そのうえで「本当にサポーターの皆さんも素晴らしい声援ありがとうございます。まだまだ長い道のりがありますけど、またみんなで頑張っていきましょう」と続けた。これがまさしく彼の人間性なのである。
「まだまだ長い道のりがありますけど」という言葉は、長く苦しいであろう自分のリハビリ生活を指しているのではない。その後に続く「またみんなで頑張っていきましょう」という一言によって、チームが進んでいく3年ぶりのリーグ優勝への道のりへの意気込みだったことがわかる。
自分がプレーできなくてもチームに対してできることは全てやるという、宮市の意志には嘘も迷いも一切ない。心の底から湧き出る本心なのである。先の発言にも常にチーム第一で取り組む彼らしい姿勢が色濃く表れていた。

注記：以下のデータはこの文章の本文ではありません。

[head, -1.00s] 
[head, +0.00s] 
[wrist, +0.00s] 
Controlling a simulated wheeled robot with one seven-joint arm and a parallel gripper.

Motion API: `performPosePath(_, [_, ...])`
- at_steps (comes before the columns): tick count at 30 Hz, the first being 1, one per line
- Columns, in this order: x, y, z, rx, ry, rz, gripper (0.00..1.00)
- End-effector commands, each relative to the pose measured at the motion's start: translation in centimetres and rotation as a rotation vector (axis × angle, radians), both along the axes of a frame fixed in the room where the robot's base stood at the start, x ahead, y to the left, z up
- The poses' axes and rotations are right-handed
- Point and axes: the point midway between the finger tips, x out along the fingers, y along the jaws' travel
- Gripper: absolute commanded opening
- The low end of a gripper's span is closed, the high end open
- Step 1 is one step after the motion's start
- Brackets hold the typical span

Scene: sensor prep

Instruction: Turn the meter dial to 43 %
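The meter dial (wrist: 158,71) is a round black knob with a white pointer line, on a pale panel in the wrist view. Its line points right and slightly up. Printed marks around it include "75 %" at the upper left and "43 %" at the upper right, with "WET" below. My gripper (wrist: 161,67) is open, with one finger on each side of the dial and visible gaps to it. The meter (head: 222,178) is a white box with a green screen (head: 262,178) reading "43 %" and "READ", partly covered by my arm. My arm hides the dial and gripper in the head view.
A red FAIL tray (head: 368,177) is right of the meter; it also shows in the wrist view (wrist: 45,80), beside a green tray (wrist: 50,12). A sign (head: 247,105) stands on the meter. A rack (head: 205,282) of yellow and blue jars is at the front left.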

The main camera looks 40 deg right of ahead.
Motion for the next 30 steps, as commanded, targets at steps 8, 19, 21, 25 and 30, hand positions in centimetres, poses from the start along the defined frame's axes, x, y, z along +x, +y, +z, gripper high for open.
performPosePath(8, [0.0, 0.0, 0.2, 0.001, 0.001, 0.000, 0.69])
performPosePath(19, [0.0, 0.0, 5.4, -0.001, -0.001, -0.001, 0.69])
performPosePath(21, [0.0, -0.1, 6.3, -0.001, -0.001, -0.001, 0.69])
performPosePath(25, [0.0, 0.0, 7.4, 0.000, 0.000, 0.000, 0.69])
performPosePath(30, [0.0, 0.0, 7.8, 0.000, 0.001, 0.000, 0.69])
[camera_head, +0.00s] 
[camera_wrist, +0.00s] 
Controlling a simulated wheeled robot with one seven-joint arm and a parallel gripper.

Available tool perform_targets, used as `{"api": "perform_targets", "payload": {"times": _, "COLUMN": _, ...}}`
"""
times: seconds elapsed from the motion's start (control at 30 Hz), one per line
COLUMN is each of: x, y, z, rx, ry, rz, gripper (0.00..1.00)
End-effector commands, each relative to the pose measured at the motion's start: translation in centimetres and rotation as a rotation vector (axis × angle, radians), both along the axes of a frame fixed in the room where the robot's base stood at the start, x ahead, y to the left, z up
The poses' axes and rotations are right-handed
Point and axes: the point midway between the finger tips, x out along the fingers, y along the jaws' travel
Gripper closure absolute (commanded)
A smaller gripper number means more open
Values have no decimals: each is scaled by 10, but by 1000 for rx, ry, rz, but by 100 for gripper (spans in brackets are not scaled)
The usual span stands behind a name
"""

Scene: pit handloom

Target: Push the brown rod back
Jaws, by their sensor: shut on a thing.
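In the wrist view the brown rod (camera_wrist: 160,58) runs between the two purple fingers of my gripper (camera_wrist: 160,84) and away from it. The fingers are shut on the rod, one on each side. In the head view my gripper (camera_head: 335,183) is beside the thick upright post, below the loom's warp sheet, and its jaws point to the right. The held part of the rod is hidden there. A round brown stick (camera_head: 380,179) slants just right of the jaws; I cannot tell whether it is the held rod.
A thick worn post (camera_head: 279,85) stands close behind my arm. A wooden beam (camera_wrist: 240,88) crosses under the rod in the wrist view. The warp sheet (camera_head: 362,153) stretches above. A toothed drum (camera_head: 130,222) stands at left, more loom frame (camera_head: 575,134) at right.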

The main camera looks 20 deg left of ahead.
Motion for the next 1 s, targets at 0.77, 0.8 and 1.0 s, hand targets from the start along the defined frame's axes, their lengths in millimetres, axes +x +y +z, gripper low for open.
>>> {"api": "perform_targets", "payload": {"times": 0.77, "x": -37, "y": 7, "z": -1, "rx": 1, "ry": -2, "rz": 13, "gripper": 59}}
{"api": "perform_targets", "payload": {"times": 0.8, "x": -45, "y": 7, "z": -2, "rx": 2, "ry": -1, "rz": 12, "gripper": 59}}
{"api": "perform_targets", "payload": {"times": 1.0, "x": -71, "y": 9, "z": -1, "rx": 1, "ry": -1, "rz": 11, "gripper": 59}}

その思いを受け取り、「亮くんのような選手とやれることが喜びでしかなくて。ああいう状況で、ああいうことを言えるのは普通じゃないと思うんです。やはりそういう仲間がいることをみんなが幸せに思わなければいけない。勝っていくチーム、本当の意味で強いチームというのは、彼のような人がいるチームだと思います」と語った喜田は、宮市に「必ず最後にシャーレを渡す」と宣言した。